The ultimate power of satellite radio is its mass of channels, which I’m convinced must support a Jimmy-Buffett-only station out there somewhere which I have yet to find. NOTE: This is where I admit that I have NO grasp whatsoever on the current music scene, even though I’m not overly old and live next to a live music venue downtown. When “Panic at the Disco” was playing earlier this week, I wasn’t surprised that I had no clue who they were, but was a little shocked when one of my bar review speakers had tickets. I still maintain that I’m cool.

So today, in the car, I heard a catchy, summer pop-type song and turned the radio up. Given how gorgeous the day was and how good I look driving with the windows down, the song just seemed like a perfect May moment waiting to happen. Summer pop music is like chick-lit (which obviously is my favorite): girl meets boy, boy is smitten by her long, skinny legs, the end.

So imagine my surprise and subsequent self-loathing when my XM radio tells me that the song artist is MILEY CYRUS. This girl is Britney Spears waiting to happen and I’m all, bopping along to the beat. I got out of the car and hated myself a little bit – and then considered how I previously (secretly) loved Ashlee Simpson’s CD and then denied it all over town during college (duh).

My XM radio has now forced me into liking Miley Cyrus, but I’ve decided to blame it on how jealous I am of her long, skinny legs instead.

Rather gross, but wanted

19 May

I’m talking about those Ped Egg devices, the ones which are sold on high quality paid programming. It somehow, magically perhaps, removes all the uber-nasty, rough spots on your feet. Given that my feet look rather 80-years-old-without-a-pedicure at times, this sounds like the BEST INVESTMENT EVER. Except that you have to order it off the TV, which is a little low for a preppy girl like me. However, they are offering a bonus Ped Egg for the price of one (what the hell would you do with two personal foot shavers??)  Who doesn’t dream of sitting side by side with your best pal, rubbing away crusty foot crap with your pair of Ped Eggs?

Yes, this is slightly disgusting – but I’m still terribly intrigued.

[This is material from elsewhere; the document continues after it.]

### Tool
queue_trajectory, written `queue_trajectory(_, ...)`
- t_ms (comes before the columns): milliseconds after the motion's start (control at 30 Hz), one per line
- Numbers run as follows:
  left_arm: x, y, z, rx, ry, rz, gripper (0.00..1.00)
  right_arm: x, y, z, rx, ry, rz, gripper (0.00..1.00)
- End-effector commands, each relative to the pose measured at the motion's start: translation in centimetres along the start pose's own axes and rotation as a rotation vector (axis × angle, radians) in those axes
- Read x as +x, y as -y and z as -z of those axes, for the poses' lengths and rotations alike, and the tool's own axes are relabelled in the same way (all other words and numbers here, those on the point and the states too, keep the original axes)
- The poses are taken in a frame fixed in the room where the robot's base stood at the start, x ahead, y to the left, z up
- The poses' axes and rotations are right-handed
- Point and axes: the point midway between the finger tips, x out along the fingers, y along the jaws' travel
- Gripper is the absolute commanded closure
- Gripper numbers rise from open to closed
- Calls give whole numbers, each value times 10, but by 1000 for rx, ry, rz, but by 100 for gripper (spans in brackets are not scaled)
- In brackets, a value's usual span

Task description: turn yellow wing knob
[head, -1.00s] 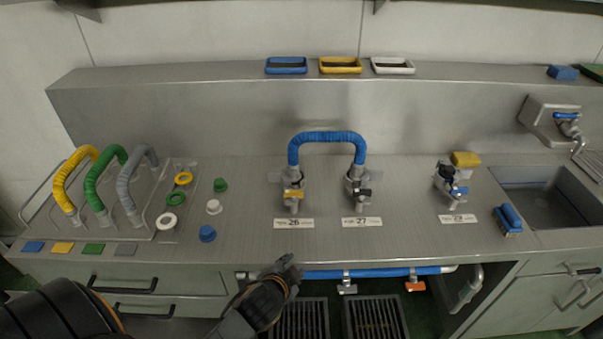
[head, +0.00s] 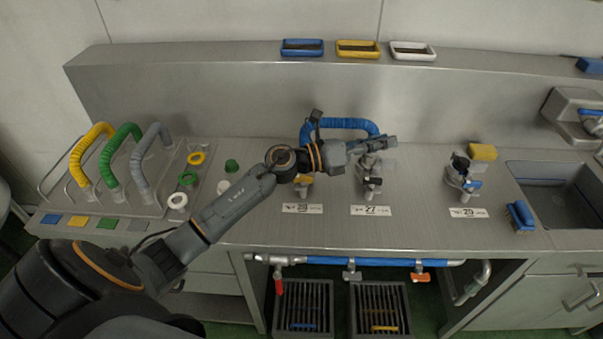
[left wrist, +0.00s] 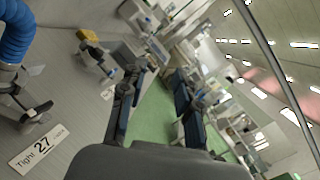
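The yellow wing knob (head: 304,180) sits on the left valve behind the left label plate (head: 302,209); my left forearm and wrist partly cover it in the head view. My left gripper (head: 388,143) is above the bench, over the area of the valve marked 27, to the right of the yellow knob and apart from it. In the left wrist view the gripper's two fingers (left wrist: 155,88) are spread with nothing between them. The yellow knob does not show in the left wrist view. My right gripper is not in view.
A blue hose (head: 340,124) arches behind my left gripper between two valves. The valve 27 has a black knob (head: 373,182); the right valve has a blue knob (head: 471,184). Coloured hoses stand at left. A yellow sponge (head: 483,152) and blue brush (head: 520,216) lie near the sink.

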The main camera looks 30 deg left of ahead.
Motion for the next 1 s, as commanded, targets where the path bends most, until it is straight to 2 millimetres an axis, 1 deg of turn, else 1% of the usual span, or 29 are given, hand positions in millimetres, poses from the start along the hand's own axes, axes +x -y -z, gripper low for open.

UPDATE: Sarah, a careful consumer, has alerted me that the Ped Eggs are available at Bed, Bath and Beyond. Coupled with all those damn 20% off tickets they send by mail, there’s no stopping me now.

Bar Review

12 May

My 19 year-old self would be really pissed that I’m participating in something called bar review, a review that isn’t full of beer tastings and scrutinizing the bar stools and bathrooms of various drinking establishments around town. It ends up, bar review is just like school, only MUCH WORSE. The classes are longer, most days start with a test and then follow with a lecture which forces you to realize that you are a serious dumbshit. We were told today that a score of 40-50% on our evidence questions meant that you are on the right track, and shouldn’t be worried. That’s if you can forget the fact that you’re technically failing the subject.

The pure irony of graduating on a Saturday and showing up for class again bright and early on Monday morning was not lost on me – I rather refused to acknowledge its presence by grumbling over my coffee. Coffee of course, which was provided by yours truly as $800 is only enough for Kaplan to fork over a couple of workbooks and a complimentary glass of water in our study room. Thank God for the free pencils though.

Upgrade for Me

10 May

Today I become a Doctor of Jurisprudence. This is an extremely long title which unfortunately cannot be used on letterhead and/or my personal mailing labels.

Hopefully this addition onto my name (JJ, J.D.) will also provide for a career upgrade in the next few months.